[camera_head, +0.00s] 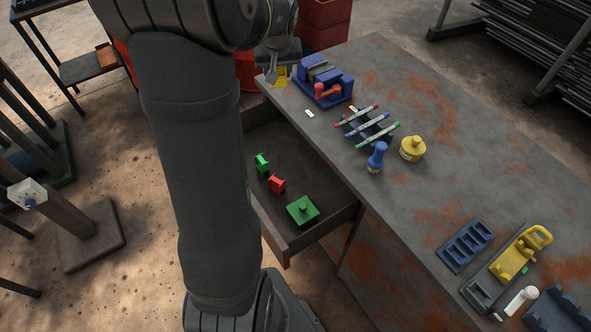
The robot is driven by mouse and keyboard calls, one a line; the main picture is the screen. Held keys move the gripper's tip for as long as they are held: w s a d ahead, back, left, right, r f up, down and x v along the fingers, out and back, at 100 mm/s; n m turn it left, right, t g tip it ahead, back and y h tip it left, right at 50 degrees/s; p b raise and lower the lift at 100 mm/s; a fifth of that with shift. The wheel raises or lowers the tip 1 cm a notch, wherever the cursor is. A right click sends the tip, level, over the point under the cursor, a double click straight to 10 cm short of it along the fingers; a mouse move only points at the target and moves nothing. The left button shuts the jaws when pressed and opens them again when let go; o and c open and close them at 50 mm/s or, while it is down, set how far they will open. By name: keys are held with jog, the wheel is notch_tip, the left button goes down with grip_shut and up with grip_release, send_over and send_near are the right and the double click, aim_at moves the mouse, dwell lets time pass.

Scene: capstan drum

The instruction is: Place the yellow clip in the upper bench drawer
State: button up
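A small yellow piece (281,72), which may be the yellow clip, shows at the bench's far left corner, partly hidden by my gripper (271,77). My gripper points down right at it. The fingers are small and partly covered, so I cannot tell whether they are open or shut, or whether they touch it. The bench drawer (345,214) is pulled out to the left below the bench top. In it lie a green clip-like piece (262,165), a red one (277,184) and a green square block with a knob (303,210). My arm hides the drawer's left part.
A blue vise (325,82) stands right of my gripper. A blue tray (466,245) and a yellow tool (520,254) lie at the near right.

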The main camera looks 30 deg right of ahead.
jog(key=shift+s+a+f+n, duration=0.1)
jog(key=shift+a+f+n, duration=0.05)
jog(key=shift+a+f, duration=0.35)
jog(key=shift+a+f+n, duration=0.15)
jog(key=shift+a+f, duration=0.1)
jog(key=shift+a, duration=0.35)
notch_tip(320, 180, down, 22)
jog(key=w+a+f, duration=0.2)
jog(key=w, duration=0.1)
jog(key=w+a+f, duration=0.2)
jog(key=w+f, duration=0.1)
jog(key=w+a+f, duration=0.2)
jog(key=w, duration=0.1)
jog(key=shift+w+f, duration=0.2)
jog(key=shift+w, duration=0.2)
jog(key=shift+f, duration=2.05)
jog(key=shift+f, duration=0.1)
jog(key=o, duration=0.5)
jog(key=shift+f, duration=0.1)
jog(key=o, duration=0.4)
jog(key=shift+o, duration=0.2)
※
→ Job
Quote the preceding listing precisely and completely, omitting its images.

→ Task output
[camera_head, +0.00s] 
The robot is driven by mouse and keyboard calls, one a line; the main picture is the screen. Held keys move the gripper's tip for as long as they are held: w s a d ahead, back, left, right, r f up, down and x v along the fingers, out and back, at 100 mm/s; n m turn it left, right, t g tip it ahead, back and y h tip it left, right at 50 degrees/s; p b raise and lower the lift at 100 mm/s; a fifth of that with shift. The wheel raises or lowers the tip 1 cm a notch, wherever the cursor is. A right click sends the tip, level, over the point under the cursor, a double click straight to 10 cm short of it along the fingers; a mouse move only points at the target and moves nothing. The left button shuts the jaws when pressed and opens them again when let go; o and c open and close them at 50 mm/s or, while it is down, set how far they will open. By name: keys are held with jog, the wheel is notch_tip, the left button goes down with grip_shut and up with grip_release, send_over and send_near are the right and the double click, aim_at moves the mouse, dwell lets time pass.

Scene: capstan drum

The instruction is: Place the yellow clip in the upper bench drawer
State: button up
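A small yellow piece (281,72), which may be the yellow clip, shows at the bench's far left corner, partly hidden by my gripper (271,77). My gripper points down right at it. The fingers are small and partly covered, so I cannot tell whether they are open or shut, or whether they touch it. The bench drawer (345,214) is pulled out to the left below the bench top. In it lie a green clip-like piece (262,165), a red one (277,184) and a green square block with a knob (303,210). My arm hides the drawer's left part.
A blue vise (325,82) stands right of my gripper. A blue tray (466,245) and a yellow tool (520,254) lie at the near right.

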The main camera looks 30 deg right of ahead.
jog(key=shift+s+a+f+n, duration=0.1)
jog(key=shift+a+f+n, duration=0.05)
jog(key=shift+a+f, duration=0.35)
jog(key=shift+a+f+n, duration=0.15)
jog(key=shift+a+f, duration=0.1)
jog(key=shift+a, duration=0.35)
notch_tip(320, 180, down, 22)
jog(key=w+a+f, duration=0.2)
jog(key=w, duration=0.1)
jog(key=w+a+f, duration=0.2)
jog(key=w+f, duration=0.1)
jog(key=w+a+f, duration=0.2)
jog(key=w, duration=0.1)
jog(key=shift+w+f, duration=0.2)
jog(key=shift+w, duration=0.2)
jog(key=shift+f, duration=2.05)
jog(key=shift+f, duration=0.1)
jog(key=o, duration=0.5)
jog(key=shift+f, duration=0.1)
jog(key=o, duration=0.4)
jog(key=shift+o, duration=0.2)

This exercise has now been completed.